WHAT THIS TASK INVOLVES: Provide the data again in its entirety, exactly as given.

INFORMATION SHOWN:
------

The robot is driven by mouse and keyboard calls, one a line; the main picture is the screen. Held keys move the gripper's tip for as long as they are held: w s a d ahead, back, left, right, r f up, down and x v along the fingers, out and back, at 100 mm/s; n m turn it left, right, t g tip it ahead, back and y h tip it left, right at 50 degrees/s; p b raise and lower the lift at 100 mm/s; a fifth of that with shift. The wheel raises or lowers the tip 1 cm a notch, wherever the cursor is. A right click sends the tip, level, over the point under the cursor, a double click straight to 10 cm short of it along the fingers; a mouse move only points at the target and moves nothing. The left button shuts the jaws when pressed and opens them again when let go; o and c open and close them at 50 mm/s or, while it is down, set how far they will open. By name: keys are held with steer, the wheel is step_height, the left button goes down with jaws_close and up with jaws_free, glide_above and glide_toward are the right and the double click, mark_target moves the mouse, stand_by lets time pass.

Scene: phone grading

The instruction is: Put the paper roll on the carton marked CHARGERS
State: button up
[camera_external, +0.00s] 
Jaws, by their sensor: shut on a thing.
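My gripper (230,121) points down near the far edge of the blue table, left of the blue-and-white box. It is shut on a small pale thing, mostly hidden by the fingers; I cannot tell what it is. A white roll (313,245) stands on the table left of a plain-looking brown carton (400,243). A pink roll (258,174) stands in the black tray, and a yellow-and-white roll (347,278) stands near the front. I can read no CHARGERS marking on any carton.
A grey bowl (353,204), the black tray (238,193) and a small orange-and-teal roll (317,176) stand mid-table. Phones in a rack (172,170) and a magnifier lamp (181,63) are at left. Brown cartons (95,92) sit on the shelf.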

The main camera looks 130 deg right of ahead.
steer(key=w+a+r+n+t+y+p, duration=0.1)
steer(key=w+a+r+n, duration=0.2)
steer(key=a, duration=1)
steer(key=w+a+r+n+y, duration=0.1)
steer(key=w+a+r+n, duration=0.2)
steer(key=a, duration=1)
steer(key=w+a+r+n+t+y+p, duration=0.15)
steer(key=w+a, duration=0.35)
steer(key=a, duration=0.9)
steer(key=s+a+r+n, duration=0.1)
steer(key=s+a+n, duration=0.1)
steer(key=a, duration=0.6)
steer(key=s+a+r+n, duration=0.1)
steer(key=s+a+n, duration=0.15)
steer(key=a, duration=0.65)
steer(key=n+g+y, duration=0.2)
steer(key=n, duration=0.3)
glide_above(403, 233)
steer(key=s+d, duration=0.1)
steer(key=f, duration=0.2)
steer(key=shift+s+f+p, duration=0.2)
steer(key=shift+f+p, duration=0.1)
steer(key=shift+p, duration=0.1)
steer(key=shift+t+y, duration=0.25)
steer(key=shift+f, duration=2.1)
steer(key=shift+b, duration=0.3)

------

ANSWER FOR THIS EXERCISE:
The robot is driven by mouse and keyboard calls, one a line; the main picture is the screen. Held keys move the gripper's tip for as long as they are held: w s a d ahead, back, left, right, r f up, down and x v along the fingers, out and back, at 100 mm/s; n m turn it left, right, t g tip it ahead, back and y h tip it left, right at 50 degrees/s; p b raise and lower the lift at 100 mm/s; a fifth of that with shift. The wheel raises or lowers the tip 1 cm a notch, wherever the cursor is. A right click sends the tip, level, over the point under the cursor, a double click straight to 10 cm short of it along the fingers; a mouse move only points at the target and moves nothing. The left button shuts the jaws when pressed and opens them again when let go; o and c open and close them at 50 mm/s or, while it is down, set how far they will open. By name: keys are held with steer, the wheel is step_height, the left button goes down with jaws_close and up with jaws_free, glide_above and glide_toward are the right and the double click, mark_target moves the mouse, stand_by lets time pass.

Scene: phone grading

The instruction is: Put the paper roll on the carton marked CHARGERS
State: button up
[camera_external, +0.00s] 
Jaws, by their sensor: shut on a thing.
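My gripper (230,121) points down near the far edge of the blue table, left of the blue-and-white box. It is shut on a small pale thing, mostly hidden by the fingers; I cannot tell what it is. A white roll (313,245) stands on the table left of a plain-looking brown carton (400,243). A pink roll (258,174) stands in the black tray, and a yellow-and-white roll (347,278) stands near the front. I can read no CHARGERS marking on any carton.
A grey bowl (353,204), the black tray (238,193) and a small orange-and-teal roll (317,176) stand mid-table. Phones in a rack (172,170) and a magnifier lamp (181,63) are at left. Brown cartons (95,92) sit on the shelf.

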The main camera looks 130 deg right of ahead.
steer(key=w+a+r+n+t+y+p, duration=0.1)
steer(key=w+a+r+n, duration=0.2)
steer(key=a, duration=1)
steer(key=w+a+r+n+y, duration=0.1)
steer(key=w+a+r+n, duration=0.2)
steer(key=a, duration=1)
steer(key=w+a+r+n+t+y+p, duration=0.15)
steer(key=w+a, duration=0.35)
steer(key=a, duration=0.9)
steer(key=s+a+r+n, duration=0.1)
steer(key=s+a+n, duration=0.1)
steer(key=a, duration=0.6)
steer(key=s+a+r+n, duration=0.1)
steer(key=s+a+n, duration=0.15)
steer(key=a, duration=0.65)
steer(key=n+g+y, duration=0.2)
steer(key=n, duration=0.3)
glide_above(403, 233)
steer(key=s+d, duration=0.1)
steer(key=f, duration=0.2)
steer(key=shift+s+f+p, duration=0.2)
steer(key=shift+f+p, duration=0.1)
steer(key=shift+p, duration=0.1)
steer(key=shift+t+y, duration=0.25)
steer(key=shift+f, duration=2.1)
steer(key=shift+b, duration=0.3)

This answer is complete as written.